Operation: Pinkeye Is A Retro FPS Written In Scots

Just a few weeks before an election that could decide the future of the United Kingdom, a North Lanarkshire-based game developer Stormplay Games is gearing up to release a game in which the union never happened in the first place.

Operation: Pinkeye is a modern day homage to early console FPS games like Goldeneye 007, Perfect Dark and TimeSplitters in which Scotland and England are independent countries and tensions between the two are running high. Fearing a takeover plot may be in motion, the Scottish Secret Service have sent their best agent, Ken Maxwell, to infiltrate the conspiring force’s headquarters for the safety of the Scottish nation. You play as Maxwell, shooting baddies, disarming security cameras and retrieving confidential files just like in Rare’s N64 Bond classic. 

It’s a knowingly daft premise and certainly a little provocative, almost verging on Red Dawn territory. But it sprung from a genuine interest in what a un-united Scotland might look like. We caught up with Stormplay’s Cobra! to find out more.

“I just thought of the idea one day, you know, what would have happened if the UK never formed?” Cobra! told us. “So I did my research into what other people thought and I just thought that all these ideas would make for an interesting premise for a game.”
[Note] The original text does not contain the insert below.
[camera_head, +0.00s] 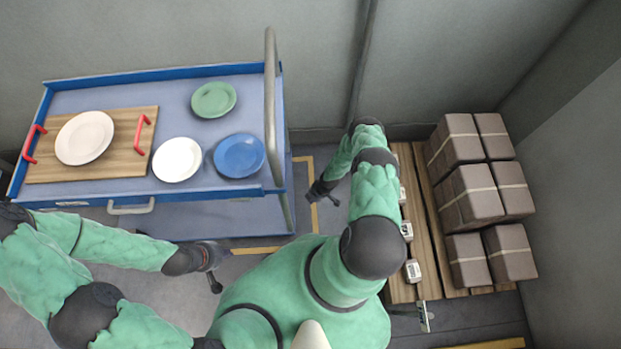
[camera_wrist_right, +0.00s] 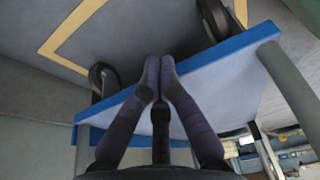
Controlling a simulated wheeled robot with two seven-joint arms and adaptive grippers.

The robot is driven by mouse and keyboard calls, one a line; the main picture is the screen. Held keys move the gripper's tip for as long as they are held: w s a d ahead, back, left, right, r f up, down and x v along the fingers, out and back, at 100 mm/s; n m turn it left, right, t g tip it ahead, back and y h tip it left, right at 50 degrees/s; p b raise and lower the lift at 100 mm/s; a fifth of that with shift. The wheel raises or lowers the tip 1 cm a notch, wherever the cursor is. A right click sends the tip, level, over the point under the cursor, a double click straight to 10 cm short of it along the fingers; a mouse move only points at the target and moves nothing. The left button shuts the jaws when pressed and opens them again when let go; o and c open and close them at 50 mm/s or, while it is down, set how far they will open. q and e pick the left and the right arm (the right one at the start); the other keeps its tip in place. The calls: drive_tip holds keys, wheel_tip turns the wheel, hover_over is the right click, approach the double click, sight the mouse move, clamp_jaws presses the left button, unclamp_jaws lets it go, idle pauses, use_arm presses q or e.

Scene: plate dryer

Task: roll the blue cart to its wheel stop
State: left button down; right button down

In particular, Cobra! is interested in the impact that autonomy might have had on the languages spoken in Scotland today.

“People predicted that it might be where the US is today, maybe like a French and Scots and Gaelic speaking place, just crazy stuff like that. The way I see it, I think Scotland in this alternate universe would be like how Belgium is. There’d be different regions, like one for Scots, one for Galeic and one for Norn.”

I’ve Always Enjoyed Studying a New Tongue, Professor

Cobra!, who is currently studying Gaelic at college, is fascinated by languages. In fact, their interest in preserving Scots and Gaelic was one of the main reasons they started developing video games. 

“My aim is to try and promote Scots and Gaelic through media because I think because there’s not enough not enough things out there in either languages, especially Scots. So I thought, well I can make games, I can try and do something about that.”

“It’s sort of like how anime has helped a lot of people learn Japanese. If anime wasn’t around, there’d be a lot fewer people learning the language, so I thought, I want to try and recreate that sort of thing with Scots and Gaelic because those are unfortunately dying off. I want to do something to make people want to learn them and embrace them.”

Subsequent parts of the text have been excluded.